Jeff Duntemann's Contrapositive Diary Rotating Header Image

February 22nd, 2009:

Glites, Gliders, and North Pacific Products

When I was a freshman in high school, I remember picking up an odd paper kite at Walgreen’s. It was called a Glite, and was billed as a “gliding kite.” I was intrigued, and as it might have cost as much as 35c, I was willing to try it. The instructions indicated that even on a completely calm day, you could pull it aloft on a string, let the string go slack, and it would glide gracefully to the ground.

I never tried that; completely calm days were unusual where I grew up. However, I did try just tossing it horizontally, and it flew better as a glider than a lot of the small balsa wood gliders I’d played with over the years. Unlike the diamond bow kites I’d always flown, the Glite had a center of gravity a lot farther forward, giving it the balance of a glider rather than that of a conventional kite. Its two lead edges were relatively thick wooden dowels, as was its spine, making it a lot heavier than most kites as well.
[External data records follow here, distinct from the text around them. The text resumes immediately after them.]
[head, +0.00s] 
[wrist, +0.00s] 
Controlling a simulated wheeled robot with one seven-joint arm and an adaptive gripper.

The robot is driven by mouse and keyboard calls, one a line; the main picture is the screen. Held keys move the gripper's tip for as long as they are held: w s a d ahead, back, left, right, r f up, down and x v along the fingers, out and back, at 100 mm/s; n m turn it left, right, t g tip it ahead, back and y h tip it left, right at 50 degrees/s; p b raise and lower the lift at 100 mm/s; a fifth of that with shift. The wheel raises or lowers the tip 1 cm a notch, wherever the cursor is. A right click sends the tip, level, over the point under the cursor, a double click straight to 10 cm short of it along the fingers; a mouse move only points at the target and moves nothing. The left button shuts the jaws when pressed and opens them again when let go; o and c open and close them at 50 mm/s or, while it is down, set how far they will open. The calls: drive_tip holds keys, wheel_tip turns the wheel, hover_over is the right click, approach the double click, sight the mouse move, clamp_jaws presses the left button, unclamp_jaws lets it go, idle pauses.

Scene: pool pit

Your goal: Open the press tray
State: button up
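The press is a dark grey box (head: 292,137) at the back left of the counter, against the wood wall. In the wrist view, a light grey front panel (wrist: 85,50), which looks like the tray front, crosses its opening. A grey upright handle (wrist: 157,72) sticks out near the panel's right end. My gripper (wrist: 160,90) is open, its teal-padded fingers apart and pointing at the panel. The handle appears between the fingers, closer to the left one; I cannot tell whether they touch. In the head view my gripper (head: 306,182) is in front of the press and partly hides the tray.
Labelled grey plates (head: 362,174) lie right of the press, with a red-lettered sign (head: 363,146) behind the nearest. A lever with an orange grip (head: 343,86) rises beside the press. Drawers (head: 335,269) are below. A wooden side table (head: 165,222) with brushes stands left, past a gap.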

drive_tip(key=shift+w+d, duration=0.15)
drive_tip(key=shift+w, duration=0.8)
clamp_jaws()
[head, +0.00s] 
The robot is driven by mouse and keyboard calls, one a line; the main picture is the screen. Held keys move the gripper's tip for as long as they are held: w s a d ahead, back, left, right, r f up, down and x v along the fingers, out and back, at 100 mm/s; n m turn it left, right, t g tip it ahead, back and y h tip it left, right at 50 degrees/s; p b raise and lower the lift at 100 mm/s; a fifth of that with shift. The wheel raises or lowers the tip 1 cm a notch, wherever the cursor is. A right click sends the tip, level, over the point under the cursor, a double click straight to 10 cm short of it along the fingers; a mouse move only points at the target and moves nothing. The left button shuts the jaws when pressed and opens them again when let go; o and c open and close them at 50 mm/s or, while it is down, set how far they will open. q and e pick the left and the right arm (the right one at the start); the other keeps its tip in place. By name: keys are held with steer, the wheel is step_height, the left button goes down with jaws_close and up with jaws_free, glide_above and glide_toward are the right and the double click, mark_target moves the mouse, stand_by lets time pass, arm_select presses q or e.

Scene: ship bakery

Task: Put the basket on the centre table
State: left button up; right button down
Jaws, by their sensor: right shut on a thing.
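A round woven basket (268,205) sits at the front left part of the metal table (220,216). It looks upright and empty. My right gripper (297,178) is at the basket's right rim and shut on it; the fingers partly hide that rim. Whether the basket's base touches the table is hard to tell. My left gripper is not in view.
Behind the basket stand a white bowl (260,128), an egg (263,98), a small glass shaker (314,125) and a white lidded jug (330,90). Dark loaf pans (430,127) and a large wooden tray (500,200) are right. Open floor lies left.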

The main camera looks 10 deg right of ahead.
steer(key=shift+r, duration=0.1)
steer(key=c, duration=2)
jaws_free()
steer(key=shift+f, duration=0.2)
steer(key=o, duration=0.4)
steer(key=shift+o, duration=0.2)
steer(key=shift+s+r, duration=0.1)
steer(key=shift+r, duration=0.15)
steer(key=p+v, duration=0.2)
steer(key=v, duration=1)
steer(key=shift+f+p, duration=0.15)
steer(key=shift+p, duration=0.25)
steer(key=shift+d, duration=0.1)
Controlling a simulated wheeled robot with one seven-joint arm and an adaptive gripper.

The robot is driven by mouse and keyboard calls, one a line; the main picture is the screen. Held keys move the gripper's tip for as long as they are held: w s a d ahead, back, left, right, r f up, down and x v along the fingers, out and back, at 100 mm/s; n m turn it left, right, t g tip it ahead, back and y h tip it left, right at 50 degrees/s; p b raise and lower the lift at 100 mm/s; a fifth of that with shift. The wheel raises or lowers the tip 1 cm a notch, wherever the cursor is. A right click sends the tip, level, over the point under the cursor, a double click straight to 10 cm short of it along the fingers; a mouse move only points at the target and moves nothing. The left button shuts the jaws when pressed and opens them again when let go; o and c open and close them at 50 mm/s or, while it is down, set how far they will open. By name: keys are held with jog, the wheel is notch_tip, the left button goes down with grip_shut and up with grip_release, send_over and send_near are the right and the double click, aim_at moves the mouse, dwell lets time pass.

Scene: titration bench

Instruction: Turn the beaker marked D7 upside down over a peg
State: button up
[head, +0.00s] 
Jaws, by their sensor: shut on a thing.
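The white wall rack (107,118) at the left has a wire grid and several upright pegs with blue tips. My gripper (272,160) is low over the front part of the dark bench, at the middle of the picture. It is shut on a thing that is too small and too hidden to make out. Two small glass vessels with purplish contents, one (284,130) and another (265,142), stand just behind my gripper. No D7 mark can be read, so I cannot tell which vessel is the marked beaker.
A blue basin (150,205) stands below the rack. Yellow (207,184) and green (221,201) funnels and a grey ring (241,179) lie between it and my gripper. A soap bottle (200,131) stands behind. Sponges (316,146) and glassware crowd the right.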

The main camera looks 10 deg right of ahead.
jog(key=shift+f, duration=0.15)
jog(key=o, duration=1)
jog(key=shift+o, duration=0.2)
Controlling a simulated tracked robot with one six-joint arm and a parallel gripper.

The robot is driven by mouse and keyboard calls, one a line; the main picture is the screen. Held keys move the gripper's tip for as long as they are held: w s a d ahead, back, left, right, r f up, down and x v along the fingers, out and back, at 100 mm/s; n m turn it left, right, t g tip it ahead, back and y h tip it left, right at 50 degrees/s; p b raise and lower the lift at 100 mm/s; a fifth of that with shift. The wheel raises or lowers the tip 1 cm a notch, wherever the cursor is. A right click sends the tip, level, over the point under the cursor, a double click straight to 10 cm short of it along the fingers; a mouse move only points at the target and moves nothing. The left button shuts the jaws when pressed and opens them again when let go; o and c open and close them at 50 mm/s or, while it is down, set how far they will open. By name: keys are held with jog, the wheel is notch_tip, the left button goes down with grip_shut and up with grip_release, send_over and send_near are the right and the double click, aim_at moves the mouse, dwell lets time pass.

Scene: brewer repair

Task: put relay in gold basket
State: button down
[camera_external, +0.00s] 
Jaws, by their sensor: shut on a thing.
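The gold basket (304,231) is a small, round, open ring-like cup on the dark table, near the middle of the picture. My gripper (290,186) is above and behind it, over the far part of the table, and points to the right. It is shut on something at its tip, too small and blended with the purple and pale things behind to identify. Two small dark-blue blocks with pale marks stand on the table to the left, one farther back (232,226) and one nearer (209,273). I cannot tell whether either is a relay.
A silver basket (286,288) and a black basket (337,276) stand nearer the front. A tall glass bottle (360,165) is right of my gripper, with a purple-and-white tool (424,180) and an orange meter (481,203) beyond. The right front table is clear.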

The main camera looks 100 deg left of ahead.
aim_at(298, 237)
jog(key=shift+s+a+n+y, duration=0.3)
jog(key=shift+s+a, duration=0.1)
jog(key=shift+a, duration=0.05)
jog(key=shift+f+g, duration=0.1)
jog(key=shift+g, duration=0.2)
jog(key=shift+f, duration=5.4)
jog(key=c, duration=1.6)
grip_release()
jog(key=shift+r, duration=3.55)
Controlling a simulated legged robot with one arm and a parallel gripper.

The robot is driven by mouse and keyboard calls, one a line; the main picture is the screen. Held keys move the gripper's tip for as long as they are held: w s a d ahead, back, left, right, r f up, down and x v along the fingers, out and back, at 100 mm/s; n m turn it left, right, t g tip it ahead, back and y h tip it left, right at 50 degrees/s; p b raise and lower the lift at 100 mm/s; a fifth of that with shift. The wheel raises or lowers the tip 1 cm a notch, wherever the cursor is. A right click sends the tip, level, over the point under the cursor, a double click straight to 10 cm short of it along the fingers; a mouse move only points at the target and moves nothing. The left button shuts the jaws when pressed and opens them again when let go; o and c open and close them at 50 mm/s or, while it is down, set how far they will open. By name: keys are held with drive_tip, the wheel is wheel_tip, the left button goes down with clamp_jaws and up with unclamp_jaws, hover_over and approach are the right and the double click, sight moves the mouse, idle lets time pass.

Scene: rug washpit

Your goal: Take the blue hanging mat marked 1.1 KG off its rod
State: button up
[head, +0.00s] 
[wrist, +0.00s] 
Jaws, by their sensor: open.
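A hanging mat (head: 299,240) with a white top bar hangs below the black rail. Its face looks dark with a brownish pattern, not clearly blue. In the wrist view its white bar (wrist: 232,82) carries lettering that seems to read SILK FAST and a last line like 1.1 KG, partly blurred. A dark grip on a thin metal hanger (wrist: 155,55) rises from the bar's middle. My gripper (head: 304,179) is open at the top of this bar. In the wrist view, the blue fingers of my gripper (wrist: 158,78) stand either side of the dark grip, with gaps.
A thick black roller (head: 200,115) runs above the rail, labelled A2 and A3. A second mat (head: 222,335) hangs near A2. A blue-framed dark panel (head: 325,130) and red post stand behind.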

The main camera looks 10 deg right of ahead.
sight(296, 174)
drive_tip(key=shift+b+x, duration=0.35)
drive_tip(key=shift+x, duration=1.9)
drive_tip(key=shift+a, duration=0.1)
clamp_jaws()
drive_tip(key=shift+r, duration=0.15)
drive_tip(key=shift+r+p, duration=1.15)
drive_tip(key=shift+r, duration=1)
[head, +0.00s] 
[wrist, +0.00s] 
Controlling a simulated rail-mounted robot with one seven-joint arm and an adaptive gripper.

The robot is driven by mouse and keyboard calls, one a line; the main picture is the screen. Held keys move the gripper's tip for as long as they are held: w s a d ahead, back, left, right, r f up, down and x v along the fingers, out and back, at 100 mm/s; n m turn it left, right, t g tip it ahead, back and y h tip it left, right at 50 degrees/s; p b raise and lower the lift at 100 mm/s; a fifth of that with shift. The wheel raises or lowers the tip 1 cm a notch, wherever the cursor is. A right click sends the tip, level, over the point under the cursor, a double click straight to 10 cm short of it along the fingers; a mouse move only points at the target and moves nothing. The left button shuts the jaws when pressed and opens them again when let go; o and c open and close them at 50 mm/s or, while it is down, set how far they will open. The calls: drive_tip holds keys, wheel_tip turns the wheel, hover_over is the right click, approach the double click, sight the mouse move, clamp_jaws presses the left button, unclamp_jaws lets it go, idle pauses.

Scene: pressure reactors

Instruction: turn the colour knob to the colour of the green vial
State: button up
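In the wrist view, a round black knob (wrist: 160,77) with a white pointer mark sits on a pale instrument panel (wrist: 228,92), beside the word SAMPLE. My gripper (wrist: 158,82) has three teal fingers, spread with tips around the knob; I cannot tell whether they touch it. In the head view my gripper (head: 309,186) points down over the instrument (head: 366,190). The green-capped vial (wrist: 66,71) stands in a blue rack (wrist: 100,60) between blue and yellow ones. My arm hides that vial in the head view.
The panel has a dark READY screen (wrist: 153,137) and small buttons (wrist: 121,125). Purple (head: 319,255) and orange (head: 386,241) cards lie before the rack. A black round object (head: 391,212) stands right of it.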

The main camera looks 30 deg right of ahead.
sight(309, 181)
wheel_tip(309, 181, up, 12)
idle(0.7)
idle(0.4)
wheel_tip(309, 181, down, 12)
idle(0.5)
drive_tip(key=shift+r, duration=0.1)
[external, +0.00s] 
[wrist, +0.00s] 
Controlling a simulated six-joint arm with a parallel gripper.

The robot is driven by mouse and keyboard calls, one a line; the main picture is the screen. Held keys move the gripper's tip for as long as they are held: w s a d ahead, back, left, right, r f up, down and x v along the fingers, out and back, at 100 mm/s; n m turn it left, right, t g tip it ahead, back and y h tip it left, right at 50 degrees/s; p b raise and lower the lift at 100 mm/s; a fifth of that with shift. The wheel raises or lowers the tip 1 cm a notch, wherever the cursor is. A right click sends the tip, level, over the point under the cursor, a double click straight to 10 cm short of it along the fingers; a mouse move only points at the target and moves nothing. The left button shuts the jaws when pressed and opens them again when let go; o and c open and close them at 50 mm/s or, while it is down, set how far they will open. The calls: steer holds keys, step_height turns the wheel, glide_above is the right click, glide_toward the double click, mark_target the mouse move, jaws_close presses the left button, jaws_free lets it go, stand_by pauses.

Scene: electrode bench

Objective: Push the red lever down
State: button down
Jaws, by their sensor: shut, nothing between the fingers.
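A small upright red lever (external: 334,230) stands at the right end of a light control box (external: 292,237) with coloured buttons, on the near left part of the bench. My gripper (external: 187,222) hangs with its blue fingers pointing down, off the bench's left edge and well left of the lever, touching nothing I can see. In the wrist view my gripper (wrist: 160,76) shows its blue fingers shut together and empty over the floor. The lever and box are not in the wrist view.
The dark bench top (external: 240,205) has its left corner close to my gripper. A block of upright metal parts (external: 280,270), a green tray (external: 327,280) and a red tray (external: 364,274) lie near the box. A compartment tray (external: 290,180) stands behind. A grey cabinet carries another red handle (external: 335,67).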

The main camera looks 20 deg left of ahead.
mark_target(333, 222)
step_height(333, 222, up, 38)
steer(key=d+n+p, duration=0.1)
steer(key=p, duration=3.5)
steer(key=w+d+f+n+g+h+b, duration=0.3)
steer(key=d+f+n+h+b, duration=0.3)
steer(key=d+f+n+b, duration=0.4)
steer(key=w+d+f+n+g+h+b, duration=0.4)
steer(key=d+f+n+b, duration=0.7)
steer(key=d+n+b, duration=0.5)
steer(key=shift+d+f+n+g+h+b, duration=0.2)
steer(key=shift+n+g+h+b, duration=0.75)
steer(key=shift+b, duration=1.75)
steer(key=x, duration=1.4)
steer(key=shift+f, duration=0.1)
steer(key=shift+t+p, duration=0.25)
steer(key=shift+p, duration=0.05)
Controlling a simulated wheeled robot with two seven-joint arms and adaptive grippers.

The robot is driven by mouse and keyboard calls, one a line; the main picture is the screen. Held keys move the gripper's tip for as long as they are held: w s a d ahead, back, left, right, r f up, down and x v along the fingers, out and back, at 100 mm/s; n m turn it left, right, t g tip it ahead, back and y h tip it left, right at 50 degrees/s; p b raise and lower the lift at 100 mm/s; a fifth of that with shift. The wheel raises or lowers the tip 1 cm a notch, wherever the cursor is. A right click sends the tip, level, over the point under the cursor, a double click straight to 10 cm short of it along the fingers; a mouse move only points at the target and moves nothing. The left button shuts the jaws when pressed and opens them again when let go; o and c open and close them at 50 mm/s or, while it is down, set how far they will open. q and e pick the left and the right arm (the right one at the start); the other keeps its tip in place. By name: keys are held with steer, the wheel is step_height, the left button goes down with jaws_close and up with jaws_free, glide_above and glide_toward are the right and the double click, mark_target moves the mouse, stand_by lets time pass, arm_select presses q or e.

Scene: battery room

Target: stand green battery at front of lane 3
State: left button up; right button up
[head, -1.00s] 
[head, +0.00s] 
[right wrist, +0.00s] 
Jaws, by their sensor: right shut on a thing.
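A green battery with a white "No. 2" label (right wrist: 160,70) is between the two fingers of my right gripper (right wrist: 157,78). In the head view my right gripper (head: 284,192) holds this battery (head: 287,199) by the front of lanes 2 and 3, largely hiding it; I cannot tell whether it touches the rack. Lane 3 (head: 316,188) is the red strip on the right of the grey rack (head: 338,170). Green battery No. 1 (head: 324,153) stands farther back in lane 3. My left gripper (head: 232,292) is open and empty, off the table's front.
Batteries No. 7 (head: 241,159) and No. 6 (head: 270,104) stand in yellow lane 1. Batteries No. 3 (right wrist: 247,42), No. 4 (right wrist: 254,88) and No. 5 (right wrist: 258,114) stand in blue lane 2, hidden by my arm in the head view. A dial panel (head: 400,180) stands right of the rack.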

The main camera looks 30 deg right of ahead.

It’s a shame it didn’t fly better as a kite. The one day I did try to fly it kite-style, there was a nasty wind, and my Glite looped helplessly in the air over the Edison schoolyard before ending up in the low branches of one of the kite-eating trees that stood in the parkway up and down the full length of the school property. I managed to get it down, but tore the sail badly in the process. It sat in my corner of the basement awaiting repapering, but I never got around to it and eventually threw it out.

I always wondered who made the Glite and how long the product had been on the market, though never badly enough to spend any time searching. Earlier today I spotted a paper Glite on eBay, and the seller kindly sent me the patent number printed on the sail. This led me to US Patent #3,276,730, which had been granted to Charles H. Cleveland of North Pacific Products of Bend, Oregon, in 1966. The irony is that the patent is titled “Tailless Kite,” when in fact the damned thing needed a tail pretty badly. Interestingly, the patent text does not mention the device’s gliding ability at all; Cleveland must have discovered that later on, or perhaps did not consider it a patentable aspect of the product.

Searching for other inventions patented by Charles H. Cleveland led me to US Patent #2739414, a balsa wood “knock-down toy glider” in which the wings were attached to the fuselage by a short length of plastic extrusion. I recognized it instantly as a species of glider abundant at Bud’s Hardware Store and other places when I was eleven-ish. You could fine-tune the balance of the glider by sliding the red plastic extrusion forward and back along the spine, and I remember that they flew very well, for something that probably cost a quarter. Cleveland liked things that flew; he also patented an oddly cubistic boomarang (which I never saw in a store) and a rubber-band catapault launched glider toy, which I did see once in a hobby shop, though never bought.

I did a little looking for North Pacific Products, Inc. and found no trace of the firm. A Portland, Oregon lumber products company is now using the name and does not mention toy manufacturing in its history. The SSDI lists a Charles Cleveland whose last residence was Bend, Oregon, and lived from 1917-1982, which would be about right. (His last patent was filed in 1980.) I may buy the Glite and would love to do an article about it; if you know anything else, please pass it along.